College education in Canada can be as high as $80,000, making higher education a harsh reality for most students. To ease this burden, the Canadian government has loan programs designed to support educational funding for students.
You can apply for school loans from the Canada Student Loan Program (CSLP) or school grants from the Canada Student Grants Program known as CSGP.
These financial assistance programs can be accessed in two ways;
- The Federal (Canada Student Loans Program)
- The Provincial and Territorial (Provincial Student Loans)
Regardless of your status as a student in Canada, whether a full or part-time student, you can apply for a loan via the Canadian government programs.

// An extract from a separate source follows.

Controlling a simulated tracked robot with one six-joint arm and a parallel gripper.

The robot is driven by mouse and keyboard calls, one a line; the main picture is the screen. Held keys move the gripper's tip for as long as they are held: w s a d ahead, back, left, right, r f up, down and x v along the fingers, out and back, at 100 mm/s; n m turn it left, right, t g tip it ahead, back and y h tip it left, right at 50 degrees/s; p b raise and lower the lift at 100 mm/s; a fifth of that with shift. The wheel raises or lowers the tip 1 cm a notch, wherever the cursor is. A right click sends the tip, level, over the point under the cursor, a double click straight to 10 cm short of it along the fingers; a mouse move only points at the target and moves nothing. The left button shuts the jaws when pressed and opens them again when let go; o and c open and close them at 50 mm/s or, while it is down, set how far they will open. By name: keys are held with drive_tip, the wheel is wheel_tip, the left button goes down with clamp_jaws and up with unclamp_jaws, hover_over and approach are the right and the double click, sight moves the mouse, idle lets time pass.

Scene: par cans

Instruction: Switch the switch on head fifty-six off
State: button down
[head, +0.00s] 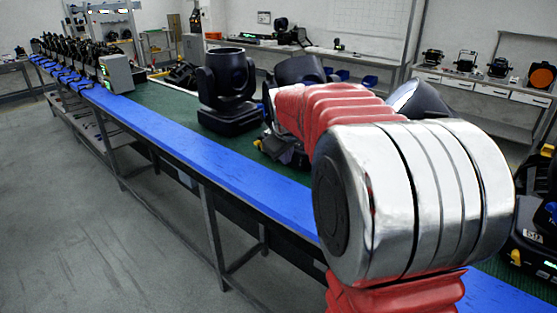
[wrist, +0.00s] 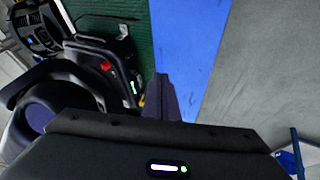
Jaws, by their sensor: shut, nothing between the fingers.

A Simple guide to Government Student Loan Application
Once your application meets the stipulated requirement for financial need, you could qualify to receive about 60% of the cost of your tuition fee in federal loans. However, there is a limit to the amount a student can receive, which is subject to change.
After graduation, you will owe the loan amount received plus interest to be paid back to the government.
Canada Student Loan Requirements
To qualify for a student loan in Canada, you must be a Canadian citizen or be a permanent resident of Canada, including landed immigrants. Sadly, government student loans in Canada are not available to international students.
As a student, you are required to register fully for fall and winter terms, and spring/summer if applicable. If you have not done this, you will need to indicate your plans to Financial Aid when you submit your registration form.
If you do not offer all the courses you indicated, your loan assessment will likely be reviewed, reduced or cancelled. So, it is crucial to register for courses you are sure of taking during your course of study.
Where to get student loans
Undoubtedly, the Canada Student Loans Program (CSLP) can settle a significant part of your financial needs. It is important to note, however, that there are lifespan limits on a government loan.
You can only receive aid for a stipulated number of weeks, which may amount to five or six years.
When considering taking up a government student loan, the first thing you need to do is check for the availability of student loans in your province. To apply for both federal and provincial student loans, you only need to do so via your provincial government.
How do I apply for a Student Loan?
As a student, you must apply for government student loans every year of your study via your province of permanent residence. Usually, loan applications come out yearly on or after May 1st for the coming fall/winter session.
It is advisable to apply at least two months before classes commence to guarantee funding.
Loan Information for Full and Part-time Students
For full-time students, loans are both interest and payment-free while studying, and applications can be submitted either online or through a paper application.
Part-time students can only apply through a paper application. As a part-time student, you can get up to $10,000 in loans for a lifetime and will be required to start paying six months after your studies.
When and how does a student get funded?
Having completed all the necessary steps required by your government loan office, the school you enrolled with will be contacted to confirm your enrollment status and also to state the outstanding amount you have on your tuition fees.
This process could happen around September. The school, in turn, will confirm your registration and request that the government sends the loan money directly to them to cover your outstanding tuition fee.
This process can get delayed if a student has outstanding interest on previous loans, or if the NSLSC indicates that a student is in “repayment status.” Also, if a student defaults payment, so it is encouraged that you keep your account in good standing.
Note that students who need support to repay their loans must apply for the National Student Loan Repayment Assistance plan, it is advisable to contact NSLSC to discuss repayment assistance options available for you, and also get an application form.
Students are liable for paying their outstanding balance completely and promptly or will face late fees and interest charges.
What does a student loan cover?
The full-time interest-free loans are calculated based on the student’s financial needs, and it covers basic college expenses like tuition fees, books, and supplies. If a student has more loan money than what was due, the balance will be deposited directly into the student’s bank account.
National Student Loan Service Centre Account
Students are strongly encouraged to sign-up for an online National Student Loan Service Centre account as government student loans are a blend of both federal and provincial funding. It is advisable to sign up for an online NSLSC loan account to track your loan data. You should set up this account at the start of your student loan process.
The NSLSC account gives you access to
- Check your student loan status
- Check the balance of your loan
- Assess your loan payment
- View transaction history
- Modify your repayment
- Apply for the repayment assistance program (RAP)
- Receive information on your loan
How Long before I receive my Student Loan?
Your student loan gets posted once your loan has been processed electronically, and the money should be received within 7-10 business days. Note that receipt of funds through the paper loan will take longer days due to the time fixed for mailing the forms as well as the time for the receiving department to process the loan.
Usually, if there are no issues, it takes 10 – 14 business days. Funds are typically withheld until Sept 1st (fall) and Jan 1st (winter).
It might take some weeks for your payment to appear on your student account once it has been sent. With your student loan account, you can be able to review your account to ensure that the payment does get received and applied to your student account.
After going through the registration process, the NSLSC will be the point of contact for students once their application has been approved. Depending on your financial situation, you may be required to provide additional documents to the NSLSC to continue or change your loan status.